When a person failed to pay a promissory note on its due date, the holder of the note would sue in assumpsit. In 1874, the use of assumpsit was so common, the Illinois General Assembly allowed actions of assumpsit to be brought on sealed obligations, and the Illinois Supreme Court agreed in Protection Life Insurance v. Palmer, 81 Ill. 88 (1876). Prior to this change, covenant was the proper action for contracts under seal.

For perspective on the popularity of assumpsit, in Abraham Lincoln’s law practice, he handled approximately 5,100 total cases over the course of his twenty-five-year legal career. Lincoln served as an attorney in at least 1,200 assumpsit cases. Nearly 25 percent of Lincoln’s entire caseload was in assumpsit.

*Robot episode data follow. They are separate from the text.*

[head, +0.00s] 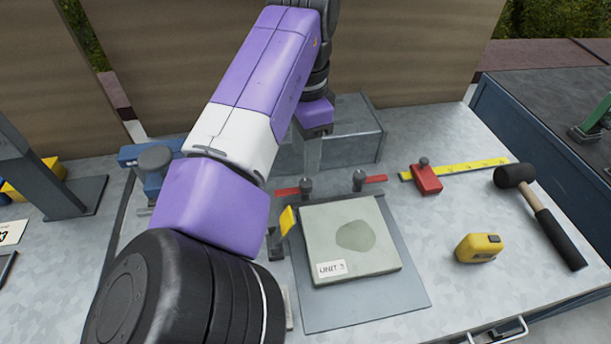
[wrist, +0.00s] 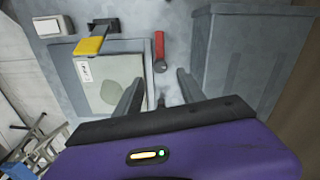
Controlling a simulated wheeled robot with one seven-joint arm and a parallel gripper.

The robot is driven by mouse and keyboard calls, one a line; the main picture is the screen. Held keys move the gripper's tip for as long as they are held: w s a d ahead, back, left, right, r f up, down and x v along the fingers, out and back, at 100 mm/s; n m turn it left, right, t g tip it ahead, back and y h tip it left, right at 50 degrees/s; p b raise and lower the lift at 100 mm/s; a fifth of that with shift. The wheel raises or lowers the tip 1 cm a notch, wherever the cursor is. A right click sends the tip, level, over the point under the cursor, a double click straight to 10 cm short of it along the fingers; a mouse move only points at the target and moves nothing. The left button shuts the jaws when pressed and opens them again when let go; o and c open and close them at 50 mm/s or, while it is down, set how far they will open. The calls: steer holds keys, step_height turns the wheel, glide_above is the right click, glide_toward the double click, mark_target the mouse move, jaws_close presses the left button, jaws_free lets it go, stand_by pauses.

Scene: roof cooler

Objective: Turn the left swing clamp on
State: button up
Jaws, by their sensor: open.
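The left swing clamp (head: 305,186) has a dark knob and a red arm pointing left, away from the slab, at its back edge. In the wrist view this clamp (wrist: 160,52) lies just past my fingertips. The right swing clamp (head: 359,180) has its red arm pointing right, also off the slab.
A yellow-handled clamp (head: 287,220) stands at the slab's left edge. A grey box (head: 350,135) is close behind my gripper. A red stop on a yellow rule (head: 427,178), tape measure (head: 479,248) and mallet (head: 540,215) lie to the right. A blue tool (head: 152,165) is at left.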

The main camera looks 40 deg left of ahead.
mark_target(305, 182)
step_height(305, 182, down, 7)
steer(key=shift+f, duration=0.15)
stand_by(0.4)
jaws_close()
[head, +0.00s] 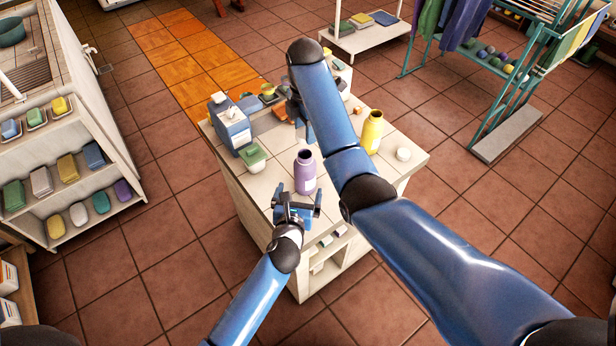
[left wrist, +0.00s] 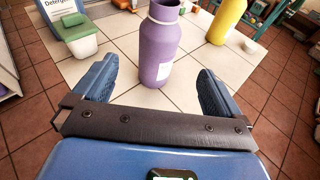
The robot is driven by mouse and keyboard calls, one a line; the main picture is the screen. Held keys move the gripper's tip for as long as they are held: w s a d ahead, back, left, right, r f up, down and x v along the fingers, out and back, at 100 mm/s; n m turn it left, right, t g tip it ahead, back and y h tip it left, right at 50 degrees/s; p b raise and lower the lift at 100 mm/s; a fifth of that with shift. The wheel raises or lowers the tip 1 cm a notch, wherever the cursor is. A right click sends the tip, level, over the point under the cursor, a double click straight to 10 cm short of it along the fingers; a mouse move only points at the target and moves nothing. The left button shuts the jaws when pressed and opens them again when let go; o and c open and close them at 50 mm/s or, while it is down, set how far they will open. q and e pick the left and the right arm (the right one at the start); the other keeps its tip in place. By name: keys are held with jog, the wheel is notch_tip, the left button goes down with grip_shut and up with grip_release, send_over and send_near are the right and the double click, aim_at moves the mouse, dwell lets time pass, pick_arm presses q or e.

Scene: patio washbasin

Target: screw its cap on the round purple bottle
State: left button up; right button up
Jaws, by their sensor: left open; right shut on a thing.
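The round purple bottle (head: 305,174) stands upright on the tiled counter, with a white label and a bare, uncapped neck. In the left wrist view the bottle (left wrist: 159,48) rises just beyond and between the fingertips. My left gripper (head: 298,203) is open at the counter's near side, pointing at the bottle and apart from it. My right gripper (head: 291,106) is at the back of the counter, partly hidden behind my own right arm. It is shut on a small thing that I cannot make out. I cannot see the bottle's cap clearly.
A yellow bottle (head: 372,132) and a pale round object (head: 403,154) stand to the right. A blue-and-white detergent container (head: 230,125) and a green-lidded tub (head: 253,158) stand to the left. A small orange block (head: 358,110) lies behind. My right arm crosses above the counter.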

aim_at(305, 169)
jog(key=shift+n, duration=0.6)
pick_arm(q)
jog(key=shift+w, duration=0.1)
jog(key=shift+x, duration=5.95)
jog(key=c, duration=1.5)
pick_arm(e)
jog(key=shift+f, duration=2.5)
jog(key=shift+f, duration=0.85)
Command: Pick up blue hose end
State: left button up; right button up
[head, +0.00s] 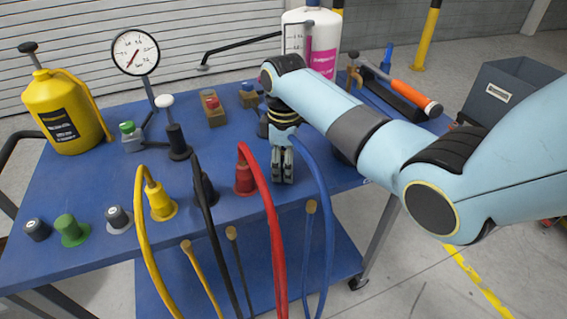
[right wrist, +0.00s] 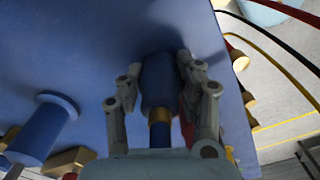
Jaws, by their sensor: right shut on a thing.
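The blue hose (head: 324,190) rises from below the table front and bends over to my right gripper (head: 283,172). In the right wrist view, my right gripper (right wrist: 160,78) is shut on the blue hose end (right wrist: 157,78), a blue cylinder with a gold band. The fingers sit on both sides of it, above the blue tabletop (right wrist: 75,55). In the head view the fingers hide most of the hose end. I cannot tell whether it touches the table. My left gripper is not in view.
The red hose (head: 268,190), black hose (head: 202,185) and yellow hose (head: 142,210) stand left of my right gripper. A blue fitting (right wrist: 45,132) is close by in the right wrist view. A gauge (head: 135,52) stands back left.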

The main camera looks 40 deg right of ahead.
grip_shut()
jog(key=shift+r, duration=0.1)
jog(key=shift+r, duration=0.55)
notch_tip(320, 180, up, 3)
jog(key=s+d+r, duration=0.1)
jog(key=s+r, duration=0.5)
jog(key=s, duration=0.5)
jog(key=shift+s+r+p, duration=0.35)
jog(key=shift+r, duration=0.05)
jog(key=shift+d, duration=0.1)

While assumpsit was predominately used to enforce contracts regarding debts, it had other uses as well. Jilted brides-to-be used the action of assumpsit to sue former fiancées for refusing to marry. In one example in the Edgar County Circuit Court in 1851, Harriet Benson claimed that Milton Mayo had promised to marry her but instead he married someone else. Benson sued Mayo in an action of assumpsit for breaching his promise to marry her, and she requested $2,000 in damages. Mayo responded that Benson had said that she would not marry him "because he was a half-brother of a negro" and because her fickleness would make him unhappy. The jury found for Harriet Benson and awarded her $400 in damages.

During the height of the use of assumpsit, the creditor/plaintiff in a lawsuit was generally the victor in court. If the debtor/defendant could prove that he had paid the debt or that the consideration of the note was void, then he could win the case in court. In an 1840 Illinois Supreme Court case, Bailey v. Cromwell, 4 Ill. 70 (1841), Bailey had purchased an African American slave from Cromwell with a promissory note. Cromwell sued in assumpsit when Bailey failed to pay. At the Supreme Court, Justice Sidney Breese wrote that Illinois prohibited slavery, therefore, the “sale of a free person is illegal, and that being the consideration of the note, that is illegal also.”

The use of assumpsit decreased significantly when the Illinois General Assembly passed the 1933 Illinois Civil Practice Act, which eliminated the old Common Law forms of action in favor of a more streamlined court procedures. Subsequent acts in the 1950s and 60s further eroded the use of the archaic action of assumpsit.